Awe Christine so sorry to hear you had an unpleasant customer! I can relate as I've never learned to let things slide off my back either sigh and you know I don't think I ever will to my nature I'm afraid so good luck to you. Love love the Lotus and I'm sure it was even more gorgeous than the picture as pictures some time don't do a piece justice. I can't wait to start my lotus and I have no idea what colors I will do but I know for sure it won't be blue as that isn't my favorite color. Thanks for sharing!

Reply
Betsy
8/26/2013 08:00:02 am

Having worked for years with the public, some people are just MEAN
selfish and think if they scream loud enough someone will give them their own way.
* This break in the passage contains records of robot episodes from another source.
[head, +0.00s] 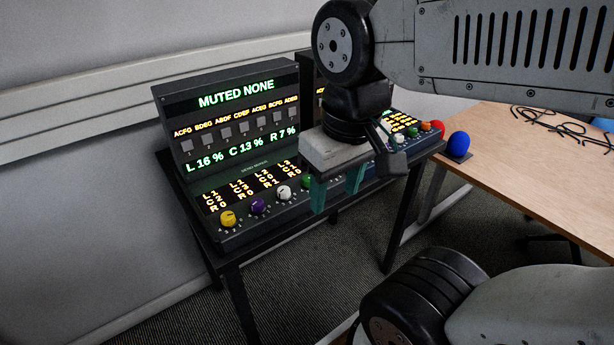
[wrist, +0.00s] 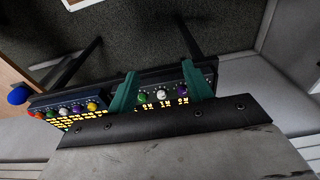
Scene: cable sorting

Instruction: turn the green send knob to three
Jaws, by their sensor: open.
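A green knob (head: 306,181) sits at the right end of a row of knobs on the left console (head: 240,238), partly hidden by my gripper. It also shows in the wrist view (wrist: 143,95), beside the left finger. Another green knob (head: 427,126) is on the right console; no readable label tells which is the send knob. My gripper (head: 338,188) is open and empty, pointing down in front of the left console. In the wrist view, its teal fingers (wrist: 160,88) stand apart. The green knob's pointer and scale are too small to read.
The left row also has yellow (head: 228,219), purple (head: 257,207) and white (head: 284,192) knobs. The upright display (head: 236,103) reads MUTED NONE. A blue ball (head: 458,144) is by the wooden table (head: 510,180), where black cables (head: 550,122) lie.

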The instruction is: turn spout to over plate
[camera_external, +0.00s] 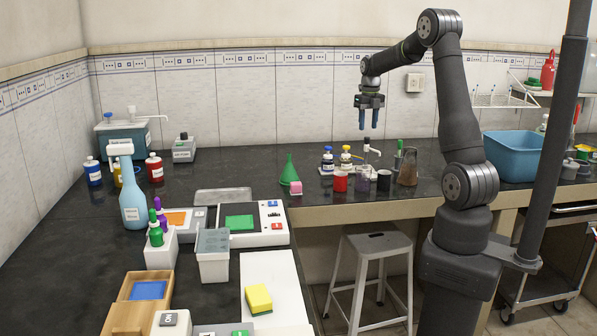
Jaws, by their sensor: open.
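My gripper (369,115) is open, pointing down with nothing between its fingers. It hangs in the air above the back counter, over a dark-topped dispenser with a white spout (373,150), and looks apart from it. That spout points to the right. A second white spout (157,117) sticks out to the right from a teal box at the back left. I cannot tell which spout the task names.
Small bottles (327,160), a green funnel (289,170) and a brown flask (408,167) crowd the counter below my gripper. A blue tub (513,155) stands to the right. A stool (376,243) is under the counter.

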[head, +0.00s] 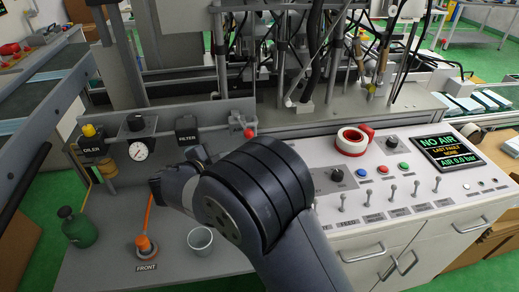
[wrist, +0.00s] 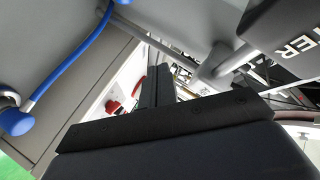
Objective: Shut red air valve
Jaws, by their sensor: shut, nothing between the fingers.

I always told myself "Thank God she dosen't live next door to me!" You handled it great.

Reply
Deanna
8/27/2013 02:26:43 am

I am not a "hooker" but love to see finished projects. I quilt some and do needlework and would love to hook but it's a little out of my price range. Your irate customer herself is not loss to your business, however I realize that there is a "trickle down" effect. Hopefully others will see through her rant and realize that the broken machine is no fault of yours! Just remember that there are a lot of good people out there who will understand right from wrong. Have a good day!

Reply
Lori
8/27/2013 11:41:26 pm

Hi Christine,

I just wanted to comment. I do love the lotus rug beautiful ! I also have worked with the public - there is a saying about customers or clients like that. Try so hard to let them go as there % of your business is minimal, yes bad business travels in the gossip but most likely people know the messenger- they have heard their negativity before. Some customers that is how they get through life bullying people they bully you, complain go to another like business and next week bully them too when they don't get their way. Eventually they have fewer places to shop. Embrace your great customers and enjoy your business, you have a wonderful shop ! I always try to say to myself "it isn't personal" when faced with a mean person, do what you think is right for the customer and what is fair to you and your business and keep sticking up for yourself - even when that part of you wants to fold in.